Marina Carobbio sera à l’écoute de la délégation. | DR

C’est la raison pour laquelle la délégation attendue à Berne comprend aussi des parents, «car ils ne se sentent pas plus considérés aujourd’hui qu’hier», relève Anne-Claire Brand. Ensemble, enfants et parents raconteront qu’ils subissent encore trop souvent la violence du regard et des interventions portés sur eux et leur famille, du fait de leur conditions de vie. Ils feront aussi savoir qu’ils ont un rôle important à jouer en partageant les connaissances qu’ils ont acquises dans leur lutte quotidienne contre la pauvreté. Ils souligneront enfin l’importance de l’accès à l’éducation et le droit à une vie digne.

Il faut mieux soutenir les parents

Placé depuis dix ans en foyer, cet autre enfant de la délégation, venu de Fribourg, raconte le bonheur qu’il a de retourner chez ses parents: «Il faut tout faire pour que tous les enfants soient avec leurs parents. Placer les enfants, ça rend tristes les parents et les enfants aussi. Il faudrait que les parents soient plus soutenus. Il faut des amis, des amis qui respectent nos parents, qui les aiment comme ils sont. Moi j’aime ma maman comme elle est.»  

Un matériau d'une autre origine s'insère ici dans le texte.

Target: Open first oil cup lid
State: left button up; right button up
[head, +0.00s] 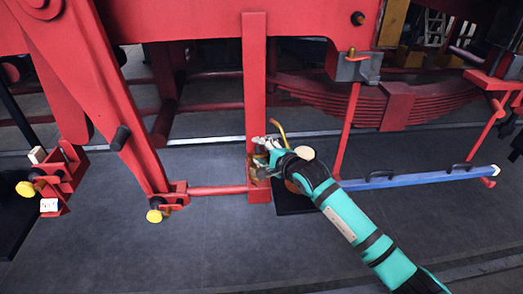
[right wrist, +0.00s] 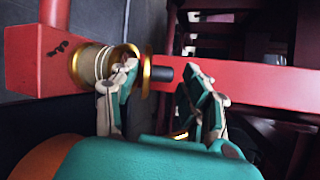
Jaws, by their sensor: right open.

Pour le Mouvement ATD Quart Monde, les placements d’enfants extrafamiliaux et les mesures de coercition à des fins d’assistance provoquent encore de nombreuses injustices. Et ce, en dépit des excuses adressées par le Conseil fédéral aux victimes, en avril 2013, et du versement d’une contribution de solidarité à quelques 9’000 d’entre elles, pour des faits antérieurs à 1981. «On est aujourd’hui encore témoins de placements liés à la pauvreté, confirme Anne-Claire Brand, et nous connaissons des familles dans lesquelles grands-parents, enfants et petits-enfants ont souffert d’un placement extra-familial.» Une réalité qu’a mis en lumière le film documentaire de Simeon Brand «Que sommes-nous devenus», sorti en octobre 2018. 

Politique et recherche

Pour éviter que ce schéma ne se reproduise sans fin d’une génération à l’autre, le Mouvement ATD Quart Monde veut créer un groupe parlementaire autour de cette question. Il lance aussi en novembre prochain un programme de recherche participative sur trois ans, intitulé «Pauvreté, identité, société», soutenue par l’Office fédéral de la Justice, le département de la conseillère fédérale Simonetta Sommaruga, qui représentait le gouvernement suisse lors des excuses aux victimes. Très sensible à la question de la pauvreté, elle avait visité le centre d’ATD Quart Monde à Treyvaux, le 16 septembre 2017, à l’occasion des 50 ans du Mouvement.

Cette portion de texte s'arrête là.